### Required work
Take the entries below and print only the lines from the one with "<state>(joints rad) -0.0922" through the one with "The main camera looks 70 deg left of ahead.", exactly as they stand, both ends included.

Robot tool calls
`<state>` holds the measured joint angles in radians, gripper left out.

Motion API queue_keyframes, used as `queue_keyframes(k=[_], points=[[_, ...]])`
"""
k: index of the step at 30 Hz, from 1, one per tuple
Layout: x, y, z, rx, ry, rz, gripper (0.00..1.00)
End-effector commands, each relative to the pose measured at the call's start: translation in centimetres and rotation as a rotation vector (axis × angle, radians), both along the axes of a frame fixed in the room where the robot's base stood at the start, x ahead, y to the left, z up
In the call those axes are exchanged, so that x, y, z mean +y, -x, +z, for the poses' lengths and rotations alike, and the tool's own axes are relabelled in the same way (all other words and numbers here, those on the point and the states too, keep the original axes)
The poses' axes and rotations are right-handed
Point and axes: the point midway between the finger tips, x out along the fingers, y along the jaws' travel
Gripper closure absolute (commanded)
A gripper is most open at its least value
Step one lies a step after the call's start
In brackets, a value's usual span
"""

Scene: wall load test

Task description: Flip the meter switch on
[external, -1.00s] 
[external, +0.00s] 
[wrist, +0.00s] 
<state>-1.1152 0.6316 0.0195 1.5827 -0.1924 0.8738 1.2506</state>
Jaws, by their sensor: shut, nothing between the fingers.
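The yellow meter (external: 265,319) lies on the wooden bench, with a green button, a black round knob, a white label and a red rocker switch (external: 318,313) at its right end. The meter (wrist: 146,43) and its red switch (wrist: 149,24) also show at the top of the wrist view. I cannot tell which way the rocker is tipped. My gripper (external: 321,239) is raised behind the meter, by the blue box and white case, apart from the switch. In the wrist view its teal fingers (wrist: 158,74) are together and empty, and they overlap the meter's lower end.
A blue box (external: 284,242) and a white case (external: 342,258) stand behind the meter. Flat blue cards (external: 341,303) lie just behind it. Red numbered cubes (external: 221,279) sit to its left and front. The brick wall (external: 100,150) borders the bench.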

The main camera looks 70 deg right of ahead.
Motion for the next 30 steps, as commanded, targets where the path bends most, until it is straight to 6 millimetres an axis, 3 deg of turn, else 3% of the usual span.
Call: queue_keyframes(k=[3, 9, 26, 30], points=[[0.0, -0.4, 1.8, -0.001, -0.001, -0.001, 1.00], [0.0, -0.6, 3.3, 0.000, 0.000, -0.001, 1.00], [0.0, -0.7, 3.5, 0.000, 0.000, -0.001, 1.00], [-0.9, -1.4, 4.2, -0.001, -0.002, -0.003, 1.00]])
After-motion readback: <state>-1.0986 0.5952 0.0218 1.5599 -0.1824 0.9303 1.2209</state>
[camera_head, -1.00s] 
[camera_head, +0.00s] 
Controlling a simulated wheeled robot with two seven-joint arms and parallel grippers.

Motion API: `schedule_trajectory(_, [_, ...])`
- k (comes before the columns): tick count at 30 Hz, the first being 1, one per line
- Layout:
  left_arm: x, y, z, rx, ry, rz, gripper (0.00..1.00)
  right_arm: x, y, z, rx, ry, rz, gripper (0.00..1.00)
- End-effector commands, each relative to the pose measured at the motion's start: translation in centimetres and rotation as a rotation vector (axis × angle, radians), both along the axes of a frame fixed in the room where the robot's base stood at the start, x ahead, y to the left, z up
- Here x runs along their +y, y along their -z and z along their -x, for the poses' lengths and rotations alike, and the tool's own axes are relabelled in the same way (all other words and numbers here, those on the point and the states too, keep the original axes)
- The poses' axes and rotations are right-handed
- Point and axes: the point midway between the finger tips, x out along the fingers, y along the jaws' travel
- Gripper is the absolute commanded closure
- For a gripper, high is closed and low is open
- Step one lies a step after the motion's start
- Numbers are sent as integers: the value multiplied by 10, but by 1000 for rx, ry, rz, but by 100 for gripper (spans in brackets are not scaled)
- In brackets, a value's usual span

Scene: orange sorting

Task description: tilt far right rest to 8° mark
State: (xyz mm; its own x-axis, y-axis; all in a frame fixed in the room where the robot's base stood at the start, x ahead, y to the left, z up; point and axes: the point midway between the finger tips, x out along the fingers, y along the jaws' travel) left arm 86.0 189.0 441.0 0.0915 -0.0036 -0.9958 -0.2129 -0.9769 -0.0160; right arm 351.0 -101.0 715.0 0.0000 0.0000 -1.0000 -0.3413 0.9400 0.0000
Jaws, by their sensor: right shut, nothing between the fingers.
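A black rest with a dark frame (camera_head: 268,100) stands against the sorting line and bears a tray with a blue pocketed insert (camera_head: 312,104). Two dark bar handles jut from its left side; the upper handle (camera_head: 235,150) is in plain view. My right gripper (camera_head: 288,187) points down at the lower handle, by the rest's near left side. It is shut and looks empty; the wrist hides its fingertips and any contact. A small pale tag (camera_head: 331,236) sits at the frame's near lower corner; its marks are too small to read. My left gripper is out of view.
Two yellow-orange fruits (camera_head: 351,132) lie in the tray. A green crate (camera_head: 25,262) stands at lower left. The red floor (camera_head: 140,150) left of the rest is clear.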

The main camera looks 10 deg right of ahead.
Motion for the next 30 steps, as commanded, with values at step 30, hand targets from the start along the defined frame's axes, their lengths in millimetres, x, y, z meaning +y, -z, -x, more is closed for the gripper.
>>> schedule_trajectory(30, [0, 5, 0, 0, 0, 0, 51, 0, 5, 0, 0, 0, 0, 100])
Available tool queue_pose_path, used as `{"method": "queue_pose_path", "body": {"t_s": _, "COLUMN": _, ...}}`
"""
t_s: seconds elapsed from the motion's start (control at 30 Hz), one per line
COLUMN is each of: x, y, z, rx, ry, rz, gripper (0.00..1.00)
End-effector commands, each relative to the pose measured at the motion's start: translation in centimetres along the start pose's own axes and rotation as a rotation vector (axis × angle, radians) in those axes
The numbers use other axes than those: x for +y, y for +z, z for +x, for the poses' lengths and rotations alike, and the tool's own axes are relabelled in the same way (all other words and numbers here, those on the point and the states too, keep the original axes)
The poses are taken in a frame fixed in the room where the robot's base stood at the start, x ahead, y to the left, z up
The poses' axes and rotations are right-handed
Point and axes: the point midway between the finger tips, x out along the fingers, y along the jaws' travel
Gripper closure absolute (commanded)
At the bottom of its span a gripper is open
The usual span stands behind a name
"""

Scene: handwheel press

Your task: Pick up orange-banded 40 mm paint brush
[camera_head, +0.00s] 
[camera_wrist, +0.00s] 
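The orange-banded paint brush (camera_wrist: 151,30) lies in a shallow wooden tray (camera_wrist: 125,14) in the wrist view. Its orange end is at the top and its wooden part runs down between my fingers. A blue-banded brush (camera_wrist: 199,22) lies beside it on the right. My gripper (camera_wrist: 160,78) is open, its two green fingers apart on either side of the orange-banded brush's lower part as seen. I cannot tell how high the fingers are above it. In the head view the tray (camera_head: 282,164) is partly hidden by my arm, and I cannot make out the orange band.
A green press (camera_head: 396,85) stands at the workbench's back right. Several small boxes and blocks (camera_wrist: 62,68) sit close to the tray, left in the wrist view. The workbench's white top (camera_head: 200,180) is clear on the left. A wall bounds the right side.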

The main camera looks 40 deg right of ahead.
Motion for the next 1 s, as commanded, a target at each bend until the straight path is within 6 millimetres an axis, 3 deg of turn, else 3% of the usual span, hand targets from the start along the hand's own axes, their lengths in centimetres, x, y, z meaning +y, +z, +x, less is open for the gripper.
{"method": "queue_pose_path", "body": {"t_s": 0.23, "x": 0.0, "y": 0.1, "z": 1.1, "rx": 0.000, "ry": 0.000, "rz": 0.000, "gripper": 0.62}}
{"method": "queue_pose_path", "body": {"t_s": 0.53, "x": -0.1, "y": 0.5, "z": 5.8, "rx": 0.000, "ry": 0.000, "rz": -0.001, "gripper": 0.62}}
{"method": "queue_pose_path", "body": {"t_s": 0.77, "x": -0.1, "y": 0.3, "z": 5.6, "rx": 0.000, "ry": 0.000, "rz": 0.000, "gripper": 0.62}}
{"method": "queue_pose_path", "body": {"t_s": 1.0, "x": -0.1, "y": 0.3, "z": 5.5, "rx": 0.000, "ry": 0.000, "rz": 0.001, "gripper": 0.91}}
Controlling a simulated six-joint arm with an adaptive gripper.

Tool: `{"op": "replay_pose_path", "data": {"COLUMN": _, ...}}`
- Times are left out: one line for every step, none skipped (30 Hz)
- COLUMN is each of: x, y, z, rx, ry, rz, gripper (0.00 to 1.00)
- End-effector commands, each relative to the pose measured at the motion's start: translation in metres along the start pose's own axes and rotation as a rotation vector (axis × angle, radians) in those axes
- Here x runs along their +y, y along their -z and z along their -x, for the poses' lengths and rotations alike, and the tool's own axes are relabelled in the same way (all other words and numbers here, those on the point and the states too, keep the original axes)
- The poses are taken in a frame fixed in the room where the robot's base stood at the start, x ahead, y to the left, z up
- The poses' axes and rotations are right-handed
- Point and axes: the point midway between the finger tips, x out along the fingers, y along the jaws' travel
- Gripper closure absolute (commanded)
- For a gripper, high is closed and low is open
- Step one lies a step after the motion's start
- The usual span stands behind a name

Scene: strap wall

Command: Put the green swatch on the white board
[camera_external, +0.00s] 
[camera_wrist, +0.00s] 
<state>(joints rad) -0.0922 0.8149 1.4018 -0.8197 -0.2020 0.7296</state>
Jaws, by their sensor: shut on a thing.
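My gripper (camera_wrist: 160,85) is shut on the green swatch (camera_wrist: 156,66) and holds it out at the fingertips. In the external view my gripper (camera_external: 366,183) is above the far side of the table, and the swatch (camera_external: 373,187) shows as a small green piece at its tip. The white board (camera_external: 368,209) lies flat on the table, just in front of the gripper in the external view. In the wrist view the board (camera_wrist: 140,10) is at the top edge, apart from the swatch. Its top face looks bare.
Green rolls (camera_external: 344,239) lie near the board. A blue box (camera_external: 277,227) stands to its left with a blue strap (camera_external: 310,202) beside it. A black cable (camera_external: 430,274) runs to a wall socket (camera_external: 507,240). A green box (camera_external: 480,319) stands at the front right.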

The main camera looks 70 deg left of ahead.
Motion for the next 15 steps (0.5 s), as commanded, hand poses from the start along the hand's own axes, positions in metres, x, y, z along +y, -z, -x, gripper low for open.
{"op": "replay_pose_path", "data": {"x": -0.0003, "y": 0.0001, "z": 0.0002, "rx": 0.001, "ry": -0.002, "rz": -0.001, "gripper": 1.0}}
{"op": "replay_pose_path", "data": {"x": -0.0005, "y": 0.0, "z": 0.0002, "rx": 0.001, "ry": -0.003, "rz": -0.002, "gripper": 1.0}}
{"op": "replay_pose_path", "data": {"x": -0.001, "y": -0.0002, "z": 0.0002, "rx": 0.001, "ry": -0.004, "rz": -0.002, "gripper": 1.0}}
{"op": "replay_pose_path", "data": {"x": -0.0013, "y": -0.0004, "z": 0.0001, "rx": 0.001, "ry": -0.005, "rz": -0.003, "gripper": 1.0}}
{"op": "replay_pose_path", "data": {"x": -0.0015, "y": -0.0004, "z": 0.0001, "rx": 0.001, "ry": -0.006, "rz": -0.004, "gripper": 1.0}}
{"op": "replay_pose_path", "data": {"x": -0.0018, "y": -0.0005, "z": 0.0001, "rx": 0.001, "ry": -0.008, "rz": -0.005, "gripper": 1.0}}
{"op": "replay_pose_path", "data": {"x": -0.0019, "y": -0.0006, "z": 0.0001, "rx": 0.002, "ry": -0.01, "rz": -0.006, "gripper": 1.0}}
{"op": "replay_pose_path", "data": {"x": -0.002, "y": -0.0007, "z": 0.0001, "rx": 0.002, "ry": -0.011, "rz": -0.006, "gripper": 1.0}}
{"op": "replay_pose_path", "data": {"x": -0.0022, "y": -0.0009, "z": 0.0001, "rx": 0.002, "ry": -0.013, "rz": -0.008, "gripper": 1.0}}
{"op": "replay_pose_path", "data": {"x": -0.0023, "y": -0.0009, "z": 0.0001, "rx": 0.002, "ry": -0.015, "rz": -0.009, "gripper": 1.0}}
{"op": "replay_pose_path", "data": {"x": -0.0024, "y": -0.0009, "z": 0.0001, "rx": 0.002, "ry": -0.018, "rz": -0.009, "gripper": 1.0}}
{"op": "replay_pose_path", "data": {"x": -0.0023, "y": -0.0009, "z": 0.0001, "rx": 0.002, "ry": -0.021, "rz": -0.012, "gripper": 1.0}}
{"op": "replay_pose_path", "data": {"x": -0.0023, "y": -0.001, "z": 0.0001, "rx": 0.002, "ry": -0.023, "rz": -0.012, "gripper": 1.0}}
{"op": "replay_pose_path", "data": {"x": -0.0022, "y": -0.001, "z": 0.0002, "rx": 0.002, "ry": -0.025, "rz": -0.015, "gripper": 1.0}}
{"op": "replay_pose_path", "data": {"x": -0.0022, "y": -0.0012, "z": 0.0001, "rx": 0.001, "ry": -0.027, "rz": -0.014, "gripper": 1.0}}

### Task response
<state>(joints rad) -0.0922 0.8149 1.4018 -0.8197 -0.2020 0.7296</state>
Jaws, by their sensor: shut on a thing.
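My gripper (camera_wrist: 160,85) is shut on the green swatch (camera_wrist: 156,66) and holds it out at the fingertips. In the external view my gripper (camera_external: 366,183) is above the far side of the table, and the swatch (camera_external: 373,187) shows as a small green piece at its tip. The white board (camera_external: 368,209) lies flat on the table, just in front of the gripper in the external view. In the wrist view the board (camera_wrist: 140,10) is at the top edge, apart from the swatch. Its top face looks bare.
Green rolls (camera_external: 344,239) lie near the board. A blue box (camera_external: 277,227) stands to its left with a blue strap (camera_external: 310,202) beside it. A black cable (camera_external: 430,274) runs to a wall socket (camera_external: 507,240). A green box (camera_external: 480,319) stands at the front right.

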The main camera looks 70 deg left of ahead.

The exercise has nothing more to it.